[start]
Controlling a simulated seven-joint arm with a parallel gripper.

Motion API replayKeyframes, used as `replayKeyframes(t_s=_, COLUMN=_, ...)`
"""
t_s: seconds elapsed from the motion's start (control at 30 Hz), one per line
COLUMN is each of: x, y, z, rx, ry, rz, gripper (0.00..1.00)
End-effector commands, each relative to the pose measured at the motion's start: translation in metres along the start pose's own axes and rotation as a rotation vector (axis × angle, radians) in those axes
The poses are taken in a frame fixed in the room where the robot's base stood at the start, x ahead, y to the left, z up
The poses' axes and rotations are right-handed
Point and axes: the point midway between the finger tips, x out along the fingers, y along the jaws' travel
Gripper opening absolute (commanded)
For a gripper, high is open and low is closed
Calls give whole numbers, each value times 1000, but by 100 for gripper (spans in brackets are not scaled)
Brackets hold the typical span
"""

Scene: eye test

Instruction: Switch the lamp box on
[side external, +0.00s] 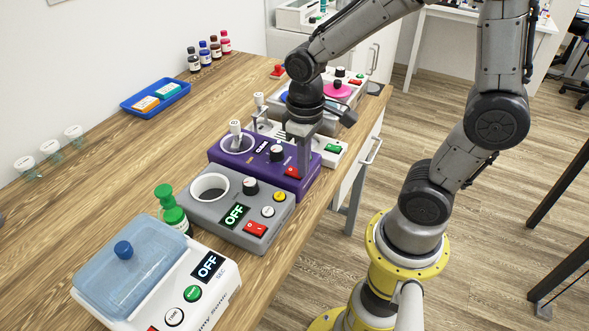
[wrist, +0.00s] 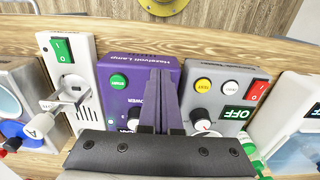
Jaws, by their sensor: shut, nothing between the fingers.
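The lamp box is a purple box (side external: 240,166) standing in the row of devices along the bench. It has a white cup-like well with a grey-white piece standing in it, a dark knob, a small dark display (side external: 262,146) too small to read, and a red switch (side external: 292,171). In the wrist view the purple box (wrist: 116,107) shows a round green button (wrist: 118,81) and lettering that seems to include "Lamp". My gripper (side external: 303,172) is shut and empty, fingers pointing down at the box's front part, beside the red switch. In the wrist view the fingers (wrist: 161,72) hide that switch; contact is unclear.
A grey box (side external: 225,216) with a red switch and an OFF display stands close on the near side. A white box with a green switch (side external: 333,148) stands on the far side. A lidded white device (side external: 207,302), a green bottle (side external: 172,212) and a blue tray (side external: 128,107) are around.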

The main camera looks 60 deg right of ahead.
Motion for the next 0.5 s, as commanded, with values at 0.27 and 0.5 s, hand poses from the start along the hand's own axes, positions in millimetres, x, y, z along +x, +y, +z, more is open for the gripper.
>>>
[end]
[start]
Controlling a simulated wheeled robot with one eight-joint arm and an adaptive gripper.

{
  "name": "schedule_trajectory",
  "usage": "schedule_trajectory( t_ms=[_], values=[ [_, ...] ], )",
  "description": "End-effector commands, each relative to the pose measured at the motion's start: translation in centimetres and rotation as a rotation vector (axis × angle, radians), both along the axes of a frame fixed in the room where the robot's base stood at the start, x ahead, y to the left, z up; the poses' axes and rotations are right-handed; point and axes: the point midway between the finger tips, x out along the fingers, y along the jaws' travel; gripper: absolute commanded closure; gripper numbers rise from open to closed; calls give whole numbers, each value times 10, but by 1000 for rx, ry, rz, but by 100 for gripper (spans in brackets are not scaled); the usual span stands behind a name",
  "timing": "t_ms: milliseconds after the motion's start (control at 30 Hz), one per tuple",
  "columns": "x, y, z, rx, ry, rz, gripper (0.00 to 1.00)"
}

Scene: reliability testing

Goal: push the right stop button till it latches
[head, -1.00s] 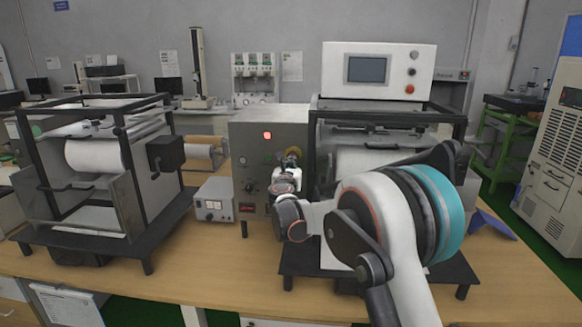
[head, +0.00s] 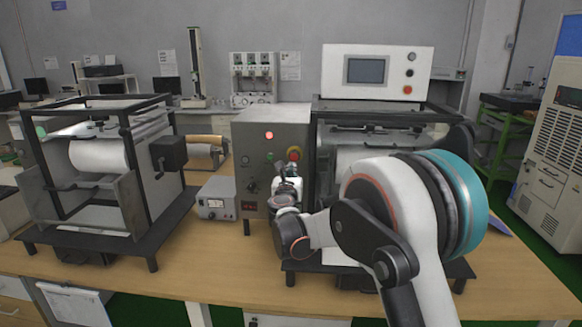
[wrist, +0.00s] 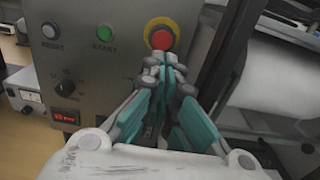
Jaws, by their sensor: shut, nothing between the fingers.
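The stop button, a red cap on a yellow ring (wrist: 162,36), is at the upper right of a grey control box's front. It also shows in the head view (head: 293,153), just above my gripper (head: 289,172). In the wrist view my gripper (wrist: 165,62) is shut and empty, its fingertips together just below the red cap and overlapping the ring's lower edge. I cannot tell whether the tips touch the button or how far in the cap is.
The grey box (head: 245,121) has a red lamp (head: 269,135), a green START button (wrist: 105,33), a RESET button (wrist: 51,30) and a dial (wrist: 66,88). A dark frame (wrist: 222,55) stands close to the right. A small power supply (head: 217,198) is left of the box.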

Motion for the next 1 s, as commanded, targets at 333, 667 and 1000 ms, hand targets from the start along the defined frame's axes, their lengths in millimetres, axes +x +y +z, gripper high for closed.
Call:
[end]
### SHORT TASK
Look through the records and gather every line containing "next".

### SOLVED EXERCISE
Motion for the next 0.5 s, as commanded, with values at 0.27 and 0.5 s, hand poses from the start along the hand's own axes, positions in millimetres, x, y, z along +x, +y, +z, more is open for the gripper.
Motion for the next 1 s, as commanded, targets at 333, 667 and 1000 ms, hand targets from the start along the defined frame's axes, their lengths in millimetres, axes +x +y +z, gripper high for closed.

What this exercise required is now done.